SHORT EXERCISE: Extract every line that includes the string "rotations".

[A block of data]
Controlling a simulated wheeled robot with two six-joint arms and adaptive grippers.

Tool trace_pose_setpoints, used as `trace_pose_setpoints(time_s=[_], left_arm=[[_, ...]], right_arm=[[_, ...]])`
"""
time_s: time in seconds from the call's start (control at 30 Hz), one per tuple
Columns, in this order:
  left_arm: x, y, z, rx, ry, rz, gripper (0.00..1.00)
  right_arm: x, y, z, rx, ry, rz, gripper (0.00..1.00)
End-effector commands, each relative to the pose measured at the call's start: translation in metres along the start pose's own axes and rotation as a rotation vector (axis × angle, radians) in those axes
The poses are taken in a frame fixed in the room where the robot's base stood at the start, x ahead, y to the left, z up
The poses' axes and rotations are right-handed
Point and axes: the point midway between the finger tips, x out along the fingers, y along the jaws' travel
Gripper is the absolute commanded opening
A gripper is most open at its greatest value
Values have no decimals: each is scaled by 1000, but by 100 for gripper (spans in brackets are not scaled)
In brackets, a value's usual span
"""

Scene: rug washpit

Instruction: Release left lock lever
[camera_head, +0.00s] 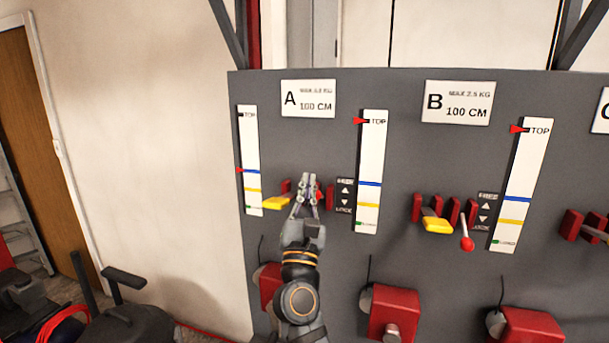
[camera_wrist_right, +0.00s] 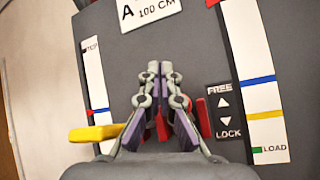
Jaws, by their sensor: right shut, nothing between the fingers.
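My right gripper (camera_head: 308,180) is shut and empty in front of station A on the grey panel; it also shows in the right wrist view (camera_wrist_right: 153,70). Behind its fingers are red brackets (camera_head: 329,196), also seen in the right wrist view (camera_wrist_right: 203,117). A FREE/LOCK label (camera_head: 344,196) with up and down arrows is just right of them, also in the right wrist view (camera_wrist_right: 223,110). The left lock lever is mostly hidden behind my gripper; its position and any contact cannot be told. A yellow handle (camera_head: 276,203) sticks out left of the gripper. My left gripper is not in view.
Station B has a yellow handle (camera_head: 437,225) and a red-knobbed lever (camera_head: 466,243) pointing down. Red boxes (camera_head: 394,308) stick out below. White scales (camera_head: 370,170) flank station A. A dark chair-like object (camera_head: 125,315) stands at lower left.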

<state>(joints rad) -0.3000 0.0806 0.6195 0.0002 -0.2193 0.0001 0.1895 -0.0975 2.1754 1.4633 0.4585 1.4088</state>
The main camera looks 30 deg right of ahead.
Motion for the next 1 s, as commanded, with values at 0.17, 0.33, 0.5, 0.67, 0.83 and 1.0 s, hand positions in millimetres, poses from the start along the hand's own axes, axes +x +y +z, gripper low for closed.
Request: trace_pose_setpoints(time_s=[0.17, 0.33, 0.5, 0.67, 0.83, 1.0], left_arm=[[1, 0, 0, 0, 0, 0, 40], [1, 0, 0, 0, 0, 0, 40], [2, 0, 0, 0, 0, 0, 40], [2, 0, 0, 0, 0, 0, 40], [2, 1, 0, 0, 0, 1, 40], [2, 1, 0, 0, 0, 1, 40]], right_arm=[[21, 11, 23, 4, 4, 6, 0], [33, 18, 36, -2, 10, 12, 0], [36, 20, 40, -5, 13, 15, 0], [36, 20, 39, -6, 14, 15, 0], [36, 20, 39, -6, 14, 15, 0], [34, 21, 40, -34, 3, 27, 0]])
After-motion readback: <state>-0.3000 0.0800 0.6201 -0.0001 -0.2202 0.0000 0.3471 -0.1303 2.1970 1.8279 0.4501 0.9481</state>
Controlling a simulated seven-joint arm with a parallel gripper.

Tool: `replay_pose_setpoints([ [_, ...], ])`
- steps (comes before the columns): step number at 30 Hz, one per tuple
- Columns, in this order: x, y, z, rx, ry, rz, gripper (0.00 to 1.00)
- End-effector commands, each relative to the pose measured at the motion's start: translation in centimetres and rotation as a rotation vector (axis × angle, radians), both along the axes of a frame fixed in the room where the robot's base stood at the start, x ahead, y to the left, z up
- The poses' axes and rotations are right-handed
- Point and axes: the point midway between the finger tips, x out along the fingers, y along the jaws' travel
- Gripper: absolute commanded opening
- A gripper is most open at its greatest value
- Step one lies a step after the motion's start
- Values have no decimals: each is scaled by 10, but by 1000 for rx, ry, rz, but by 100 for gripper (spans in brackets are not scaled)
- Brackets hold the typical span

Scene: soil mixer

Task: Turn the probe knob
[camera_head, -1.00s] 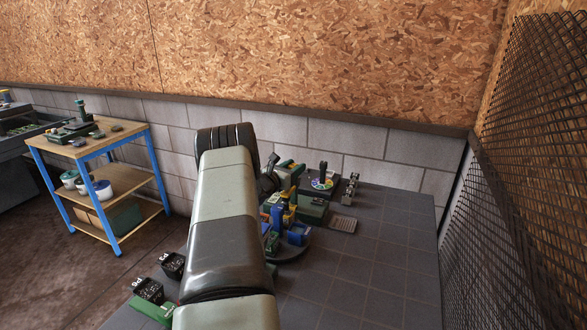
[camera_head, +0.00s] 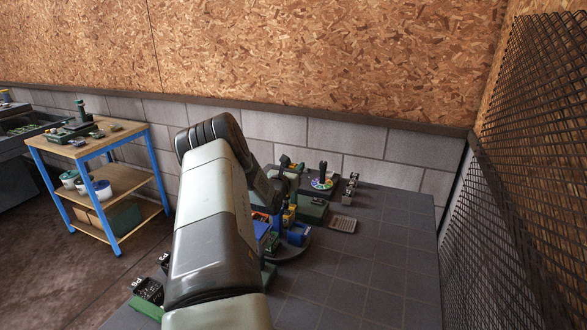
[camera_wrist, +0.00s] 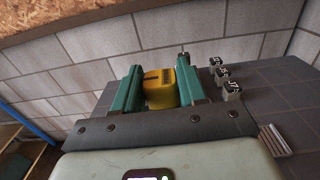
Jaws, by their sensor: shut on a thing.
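In the wrist view my gripper (camera_wrist: 160,74) has two green fingers, shut on a yellow block (camera_wrist: 160,90) with a dark mark near its top. I cannot tell whether this block is the probe knob or part of it. In the head view my arm covers much of the work area, and the fingers cannot be made out clearly. To the right of my arm stands a cluster of blue, yellow and green parts on a dark round base (camera_head: 292,246). No probe knob can be identified for certain there.
A grey ribbed tray (camera_head: 342,224) lies right of the cluster. A disc with coloured spots (camera_head: 322,184) and small metal blocks (camera_head: 350,187) stand near the block wall. The dark tabletop (camera_head: 365,275) is clear at front right. A blue-legged cart (camera_head: 100,180) stands left.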

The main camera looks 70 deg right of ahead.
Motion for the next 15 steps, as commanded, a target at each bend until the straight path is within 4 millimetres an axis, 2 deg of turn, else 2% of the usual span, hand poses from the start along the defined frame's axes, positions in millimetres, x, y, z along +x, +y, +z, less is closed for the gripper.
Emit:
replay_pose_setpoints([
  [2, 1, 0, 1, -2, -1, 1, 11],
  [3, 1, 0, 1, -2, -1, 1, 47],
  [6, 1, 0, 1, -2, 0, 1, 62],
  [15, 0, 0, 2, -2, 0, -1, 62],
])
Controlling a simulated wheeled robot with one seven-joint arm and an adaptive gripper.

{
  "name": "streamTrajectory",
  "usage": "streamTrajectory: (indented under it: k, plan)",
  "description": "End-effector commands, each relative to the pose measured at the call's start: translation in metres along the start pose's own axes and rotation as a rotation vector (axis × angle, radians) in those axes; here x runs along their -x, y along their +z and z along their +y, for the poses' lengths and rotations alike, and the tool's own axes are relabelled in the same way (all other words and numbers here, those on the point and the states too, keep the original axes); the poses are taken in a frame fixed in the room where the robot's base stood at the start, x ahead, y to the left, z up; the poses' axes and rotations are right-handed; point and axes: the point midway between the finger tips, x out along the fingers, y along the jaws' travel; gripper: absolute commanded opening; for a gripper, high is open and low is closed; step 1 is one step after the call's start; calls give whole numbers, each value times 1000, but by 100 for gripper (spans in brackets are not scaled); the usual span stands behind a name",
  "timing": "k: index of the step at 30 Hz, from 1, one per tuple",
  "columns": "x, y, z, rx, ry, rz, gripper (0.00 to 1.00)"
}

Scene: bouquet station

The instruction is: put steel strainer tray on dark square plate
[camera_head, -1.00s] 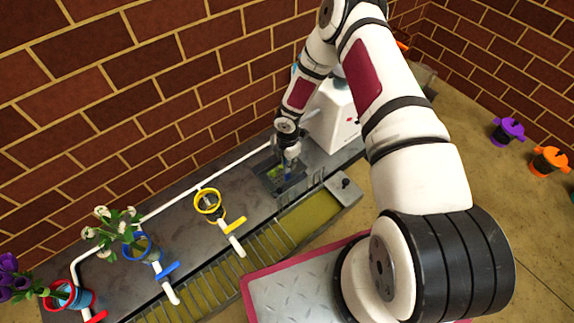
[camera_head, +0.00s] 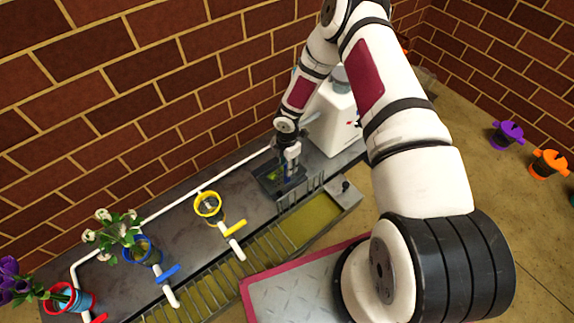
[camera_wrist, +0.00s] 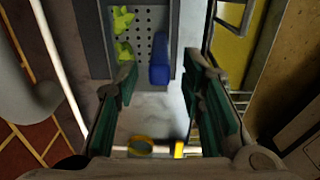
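The strainer tray shows in the wrist view as a grey perforated surface (camera_wrist: 141,42) with green leafy bits (camera_wrist: 122,48) and a blue handle-like piece (camera_wrist: 159,62). In the head view it lies at the dark rectangular area (camera_head: 268,184) on the counter, partly hidden by my gripper (camera_head: 288,172). In the wrist view my gripper (camera_wrist: 165,92) is open, its green-padded fingers wide apart on either side of the blue piece, with no visible contact. I cannot clearly tell a dark square plate from the dark surface around the tray.
A yellow-green trough (camera_head: 312,214) with metal bars runs along the counter front. A white machine (camera_head: 335,115) stands right of my gripper. A yellow ring holder (camera_head: 208,204), a blue holder with white flowers (camera_head: 118,235) and a red holder (camera_head: 62,297) stand left.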

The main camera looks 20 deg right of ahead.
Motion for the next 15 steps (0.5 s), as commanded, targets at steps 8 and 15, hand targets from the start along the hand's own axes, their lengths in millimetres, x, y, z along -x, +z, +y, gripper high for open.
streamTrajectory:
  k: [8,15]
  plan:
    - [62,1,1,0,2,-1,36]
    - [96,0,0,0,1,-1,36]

COMPLETED TASK:
The poses' axes and rotations are right-handed
- The poses' axes and rotations are right-handed
  "description": "End-effector commands, each relative to the pose measured at the call's start: translation in metres along the start pose's own axes and rotation as a rotation vector (axis × angle, radians) in those axes; here x runs along their -x, y along their +z and z along their +y, for the poses' lengths and rotations alike, and the tool's own axes are relabelled in the same way (all other words and numbers here, those on the point and the states too, keep the original axes); the poses are taken in a frame fixed in the room where the robot's base stood at the start, x ahead, y to the left, z up; the poses' axes and rotations are right-handed; point and axes: the point midway between the finger tips, x out along the fingers, y along the jaws' travel; gripper: absolute commanded opening; for a gripper, high is open and low is closed; step 1 is one step after the call's start; calls give whole numbers, each value times 1000, but by 100 for gripper (spans in brackets are not scaled); the usual span stands behind a name",

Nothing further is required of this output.